**Problem description**
Repeat the full listing below verbatim and keep the images out.

▽

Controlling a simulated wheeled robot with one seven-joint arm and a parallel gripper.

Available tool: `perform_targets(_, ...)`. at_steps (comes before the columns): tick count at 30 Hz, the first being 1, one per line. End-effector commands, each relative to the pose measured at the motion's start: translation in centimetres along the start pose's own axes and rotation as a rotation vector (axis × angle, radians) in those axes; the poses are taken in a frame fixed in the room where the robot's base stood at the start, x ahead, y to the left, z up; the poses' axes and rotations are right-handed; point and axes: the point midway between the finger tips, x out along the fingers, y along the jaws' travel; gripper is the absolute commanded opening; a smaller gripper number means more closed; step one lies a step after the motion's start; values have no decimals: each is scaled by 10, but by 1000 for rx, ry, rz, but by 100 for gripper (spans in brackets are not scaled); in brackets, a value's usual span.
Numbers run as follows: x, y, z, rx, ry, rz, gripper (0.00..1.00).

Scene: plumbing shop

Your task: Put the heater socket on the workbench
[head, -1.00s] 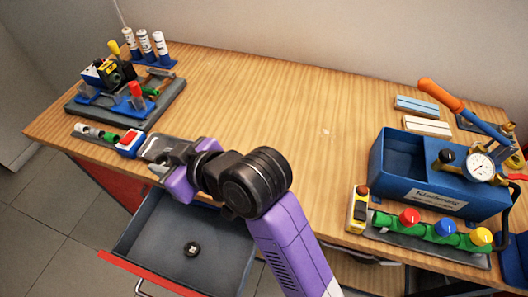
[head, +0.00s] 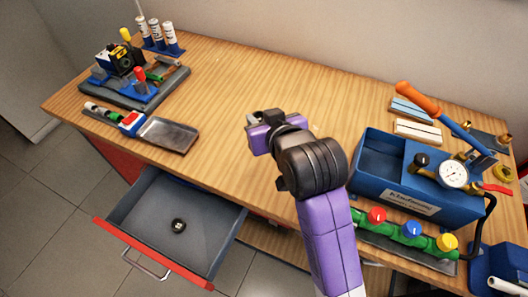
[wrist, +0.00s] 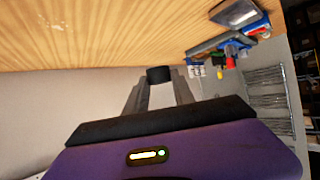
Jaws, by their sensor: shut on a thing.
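My gripper (head: 258,120) is over the middle of the wooden workbench (head: 225,85) in the head view. In the wrist view, its two grey fingers (wrist: 160,96) are shut on a short black cylinder, which I take for the heater socket (wrist: 159,74). The socket is at the fingertips, with the bench top beyond it. I cannot tell whether it touches the wood. In the head view the fingers and socket are mostly hidden by my wrist. Another small black round part (head: 179,226) lies in the open drawer.
The grey drawer (head: 215,222) stands open below the front edge. A dark tray (head: 168,136) and a tool stand (head: 165,92) are at the left. A blue pump box (head: 405,205) and a valve manifold (head: 395,242) are at the right. The bench middle is clear.

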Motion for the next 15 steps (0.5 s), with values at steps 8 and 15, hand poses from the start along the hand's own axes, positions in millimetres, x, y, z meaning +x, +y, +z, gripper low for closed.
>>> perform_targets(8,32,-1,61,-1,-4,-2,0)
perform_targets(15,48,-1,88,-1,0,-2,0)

△

**Response to the exercise**
Controlling a simulated wheeled robot with one seven-joint arm and a parallel gripper.

Available tool: `perform_targets(_, ...)`. at_steps (comes before the columns): tick count at 30 Hz, the first being 1, one per line. End-effector commands, each relative to the pose measured at the motion's start: translation in centimetres along the start pose's own axes and rotation as a rotation vector (axis × angle, radians) in those axes; the poses are taken in a frame fixed in the room where the robot's base stood at the start, x ahead, y to the left, z up; the poses' axes and rotations are right-handed; point and axes: the point midway between the finger tips, x out along the fingers, y along the jaws' travel; gripper is the absolute commanded opening; a smaller gripper number means more closed; step one lies a step after the motion's start; values have no decimals: each is scaled by 10, but by 1000 for rx, ry, rz, but by 100 for gripper (spans in brackets are not scaled); in brackets, a value's usual span.
Numbers run as follows: x, y, z, rx, ry, rz, gripper (0.00..1.00).

Scene: plumbing shop

Your task: Put the heater socket on the workbench
[head, -1.00s] 
[head, +0.00s] 
[wrist, +0.00s] 
Jaws, by their sensor: shut on a thing.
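My gripper (head: 258,120) is over the middle of the wooden workbench (head: 225,85) in the head view. In the wrist view, its two grey fingers (wrist: 160,96) are shut on a short black cylinder, which I take for the heater socket (wrist: 159,74). The socket is at the fingertips, with the bench top beyond it. I cannot tell whether it touches the wood. In the head view the fingers and socket are mostly hidden by my wrist. Another small black round part (head: 179,226) lies in the open drawer.
The grey drawer (head: 215,222) stands open below the front edge. A dark tray (head: 168,136) and a tool stand (head: 165,92) are at the left. A blue pump box (head: 405,205) and a valve manifold (head: 395,242) are at the right. The bench middle is clear.

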Motion for the next 15 steps (0.5 s), with values at steps 8 and 15, hand poses from the start along the hand's own axes, positions in millimetres, x, y, z meaning +x, +y, +z, gripper low for closed.
>>> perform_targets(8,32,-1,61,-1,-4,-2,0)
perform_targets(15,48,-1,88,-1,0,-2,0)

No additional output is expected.